OBJECTIVE: In the listing, locate the line containing "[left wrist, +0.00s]", then quote it and all following lines exactly. Omit pictures.
◇ ◇ ◇ ◇ ◇ ◇ ◇
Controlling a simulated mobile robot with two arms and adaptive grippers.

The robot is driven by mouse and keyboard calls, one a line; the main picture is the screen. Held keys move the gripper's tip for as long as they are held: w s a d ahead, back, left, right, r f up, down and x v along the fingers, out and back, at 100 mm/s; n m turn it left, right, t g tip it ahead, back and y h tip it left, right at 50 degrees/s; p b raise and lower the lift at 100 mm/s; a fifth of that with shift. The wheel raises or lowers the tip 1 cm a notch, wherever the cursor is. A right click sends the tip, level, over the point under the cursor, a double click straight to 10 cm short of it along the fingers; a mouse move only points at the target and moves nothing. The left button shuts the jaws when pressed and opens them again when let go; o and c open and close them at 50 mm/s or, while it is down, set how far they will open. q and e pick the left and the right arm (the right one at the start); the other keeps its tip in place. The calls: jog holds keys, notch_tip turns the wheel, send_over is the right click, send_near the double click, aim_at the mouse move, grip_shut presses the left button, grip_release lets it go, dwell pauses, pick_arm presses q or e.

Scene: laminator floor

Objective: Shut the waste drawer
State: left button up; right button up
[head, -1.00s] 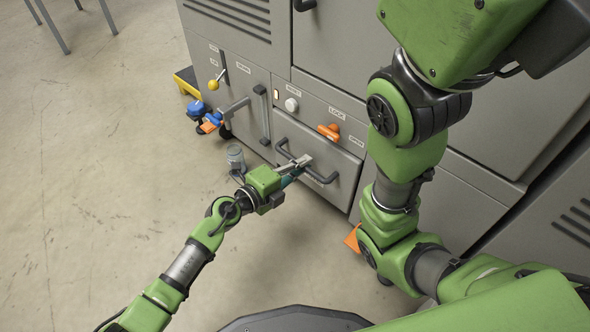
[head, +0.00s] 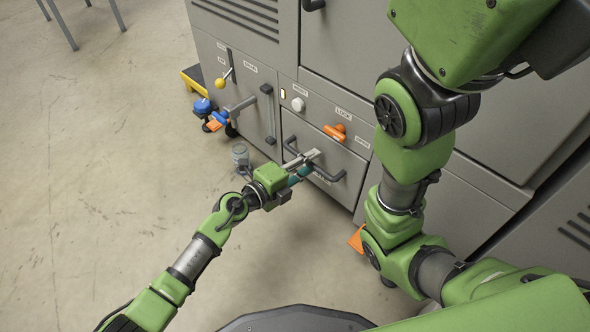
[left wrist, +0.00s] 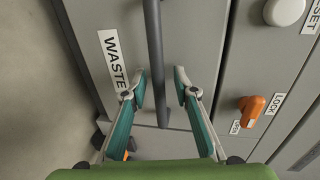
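The waste drawer (head: 343,166) is a grey front low on the machine in the head view. The left wrist view shows its front (left wrist: 92,20) with the WASTE label. I cannot tell how far it stands out. Its dark bar handle (head: 325,174) also shows in the left wrist view (left wrist: 154,45). My left gripper (head: 304,161) is at this handle. In the left wrist view its fingers (left wrist: 160,84) are open, one on each side of the bar, with gaps between. My right arm crosses the right of the head view; its gripper is out of sight.
Above the drawer are an orange lock lever (head: 336,133) and a white reset knob (head: 298,104). To the left are a long upright handle (head: 269,113), a yellow-knobbed lever (head: 220,83) and a grey canister (head: 240,155) on the floor.

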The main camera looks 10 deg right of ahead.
◇ ◇ ◇ ◇ ◇ ◇ ◇
COMPLETED TASK:
[left wrist, +0.00s] 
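The waste drawer (head: 343,166) is a grey front low on the machine in the head view. The left wrist view shows its front (left wrist: 92,20) with the WASTE label. I cannot tell how far it stands out. Its dark bar handle (head: 325,174) also shows in the left wrist view (left wrist: 154,45). My left gripper (head: 304,161) is at this handle. In the left wrist view its fingers (left wrist: 160,84) are open, one on each side of the bar, with gaps between. My right arm crosses the right of the head view; its gripper is out of sight.
Above the drawer are an orange lock lever (head: 336,133) and a white reset knob (head: 298,104). To the left are a long upright handle (head: 269,113), a yellow-knobbed lever (head: 220,83) and a grey canister (head: 240,155) on the floor.

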The main camera looks 10 deg right of ahead.

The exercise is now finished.